Re: [PATCH v4 1/5] iommu/s390: Fix duplicate domain attachments

From: Niklas Schnelle
Date: Thu Oct 06 2022 - 07:53:17 EST


On Wed, 2022-10-05 at 08:48 -0300, Jason Gunthorpe wrote:
> On Wed, Oct 05, 2022 at 09:58:58AM +0200, Niklas Schnelle wrote:
>
> > A failed aperture test leaving the IOAT registered would indeed be bad.
> > I guess I focused too much on the failure scenarios at the state after
> > these patches where this can't happen. I think this would leave us in a
> > bad state because zpci_register_ioat() succeeded with the domain's DMA
> > table but we won't have attached leading to the wrong decisions in
> > recovery paths (see below).
>
> Domain attach should either completely move to the new domain and
> succeed, or it should leave everything as is and fail.
>
> So it looks OK to me.
>
> > Recovery (via zpci_hot_reset_device()) should then be able to deal with
> > these situations as long as zdev->dma_table matches the IOAT
> > registration state.
>
> If you are doing reset the s390 driver should keep track of what
> domain is supposed to be attached and fix it when the reset is
> completed. In this case it should not fail attach here for the
> mandatory success domain types.

Our reset/recovery code won't do a detach/attach, it directly re-
establishes the DMA table that was previously in use with firmware. If
that fails the reset fails and one will have to "power cyle"* the
device.

Also automatic recovery is blocked while the IOMMU API is in use.
Though "echo 1 > /sys/bus/pci/../reset" is available and does re-
register the DMA table if the device was in an error state.

>
> The core code does not reasonably handle failures from this routine,
> it must be avoided if you want it to be robust.
>
> Jason

Makes sense. I see the following failure cases:

1. After patch 3 failure in the aperture check leaves
everything as it is. Before that my proposal would
leave it with DMA blocked and no domain attached
so it will need to be "power cycled"*.

2. If zpci_register_ioat() fails the device is left detached
from all domains. This however only happens in one of two cases:

2a. The device was surprise unplugged. This seems fine as
we tear things down and the calling code just needs to
back off which from what I can see it does.
2b. The device has entered an error state.

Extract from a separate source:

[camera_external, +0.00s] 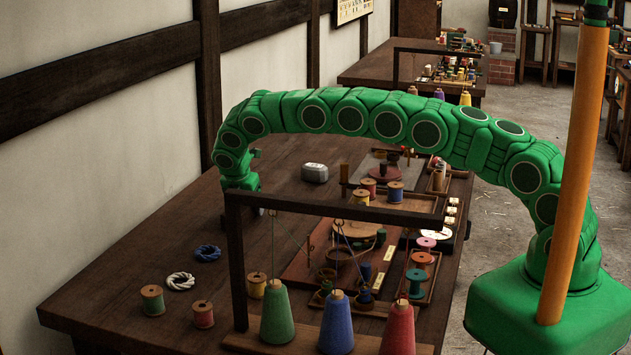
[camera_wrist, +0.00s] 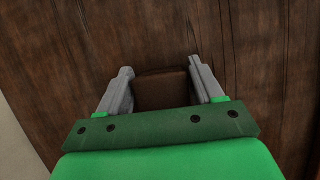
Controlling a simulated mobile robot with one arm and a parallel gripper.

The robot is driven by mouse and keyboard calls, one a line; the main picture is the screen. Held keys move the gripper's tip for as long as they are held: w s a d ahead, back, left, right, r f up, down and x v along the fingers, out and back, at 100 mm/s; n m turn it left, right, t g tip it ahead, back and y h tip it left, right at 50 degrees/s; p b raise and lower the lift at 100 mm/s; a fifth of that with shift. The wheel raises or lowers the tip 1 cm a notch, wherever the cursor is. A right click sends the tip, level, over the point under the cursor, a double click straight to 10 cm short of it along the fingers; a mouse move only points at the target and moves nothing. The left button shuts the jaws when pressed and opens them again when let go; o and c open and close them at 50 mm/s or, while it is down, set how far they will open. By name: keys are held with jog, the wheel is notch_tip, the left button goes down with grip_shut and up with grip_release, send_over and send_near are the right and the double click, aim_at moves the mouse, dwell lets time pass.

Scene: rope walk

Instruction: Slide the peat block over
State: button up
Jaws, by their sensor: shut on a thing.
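A dark brown block (camera_wrist: 162,92), which looks like the peat block, sits between the two grey fingers of my gripper (camera_wrist: 160,66) in the wrist view. The gripper is shut on it. The block is over or on the dark wooden table (camera_wrist: 240,50); I cannot tell whether it touches the wood. In the external view my green arm arches over the table (camera_external: 110,285) to its far left side, near the wall. There the arm's end and the wooden frame hide the fingers and the block.
A wooden frame (camera_external: 330,208) with green, blue and red cones (camera_external: 277,315) stands at the front. Blue and white rope coils (camera_external: 181,281) and several spools lie at left. Trays of spools fill the right. Bare wood lies left of the frame.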

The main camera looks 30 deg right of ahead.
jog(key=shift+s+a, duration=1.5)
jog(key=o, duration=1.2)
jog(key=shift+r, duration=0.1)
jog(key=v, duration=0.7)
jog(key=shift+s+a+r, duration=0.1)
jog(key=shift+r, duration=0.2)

In case 2b the device is going to need recovery and will not be usable
until that succeeded (DMA and MMIO access is blocked). In automatic
recovery if zdev->dma_table == NULL the device will re-initialized for
use with the DMA API while if the IOMMU API is in use we currently
don't attempt recovery and the user needs to "power cycle"* the device
manually. The "re-initalized for DMA API" part of course doesn't work
for the upcoming DMA API conversion.

One option I see would be to ignore the error return from
zpci_register_ioat() if it indicates case 2b. Then we would still add
the device to the IOMMU's devices list and return success despite
knowing that the device is inaccessible (DMA and MMIO blocked).

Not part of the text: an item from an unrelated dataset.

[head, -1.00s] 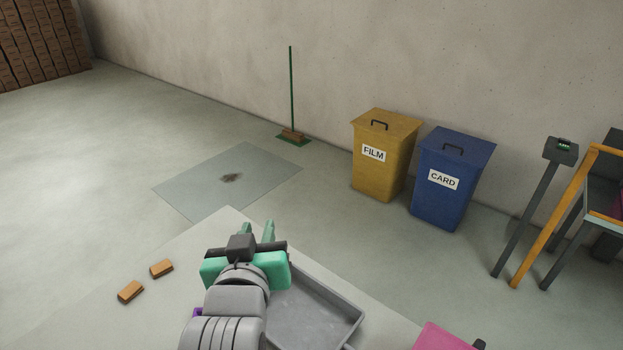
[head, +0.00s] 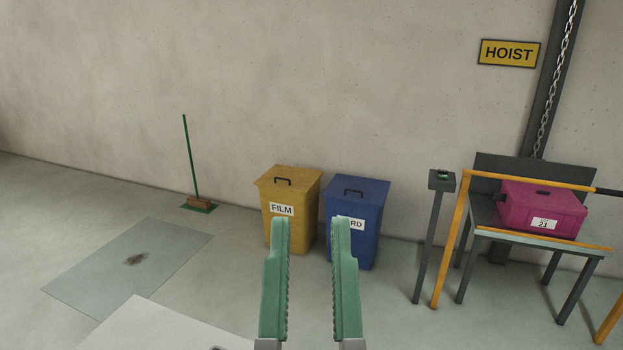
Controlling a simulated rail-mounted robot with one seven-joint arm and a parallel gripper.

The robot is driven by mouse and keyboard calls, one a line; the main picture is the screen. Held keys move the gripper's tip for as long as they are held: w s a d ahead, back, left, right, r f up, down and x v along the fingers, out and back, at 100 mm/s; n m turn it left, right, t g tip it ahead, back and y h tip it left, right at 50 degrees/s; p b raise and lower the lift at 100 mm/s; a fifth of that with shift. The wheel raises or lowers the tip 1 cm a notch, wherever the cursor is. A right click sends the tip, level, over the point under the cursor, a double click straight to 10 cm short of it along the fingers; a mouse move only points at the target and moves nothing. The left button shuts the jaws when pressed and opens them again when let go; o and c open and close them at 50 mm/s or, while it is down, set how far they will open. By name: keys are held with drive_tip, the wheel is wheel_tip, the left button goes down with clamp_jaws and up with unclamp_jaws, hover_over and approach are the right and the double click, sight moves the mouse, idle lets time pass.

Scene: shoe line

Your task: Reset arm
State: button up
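My gripper (head: 311,228) stands at the bottom centre of the head view. Its two green ridged fingers point up and are apart, with nothing between them. The fingers show in front of the yellow FILM bin (head: 290,190) and the blue CARD bin (head: 357,195), and the right finger covers part of the CARD label. The rest of my arm is below the picture.
A pale table corner (head: 160,328) shows at the bottom left. A grey mat (head: 90,275) with a dark stain lies on the floor. At right, a magenta crate (head: 525,212) sits on a dark stand (head: 490,245) beside an orange rail (head: 449,245).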

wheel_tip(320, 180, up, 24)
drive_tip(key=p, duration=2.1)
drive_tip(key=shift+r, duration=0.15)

Then the recovery/reset code will register the new domain once the
device comes out of the error state. At least from an IOMMU API point
of view that would make the attachment always succeed for all
zpci_register_ioat() error cases that aren't programming bugs and can
conceivably be recovered from.

If you agree I would propose adding this as a robustness improvement as
part of my upcoming series of IOMMU improvements needed for the DMA API
conversion. As stated above before the DMA API conversion any error
that would cause zpci_register_ioat() to fail while the IOMMU API is
being used will need a "power cycle" anyway so postponing this doesn't
hurt.

* I say "power cycle" but this isn't usually a real power cycle rather
an architecture specific low level disabled/enable but from Linux
driver point of view the device is completely unplugged and re-plugged.

Niklas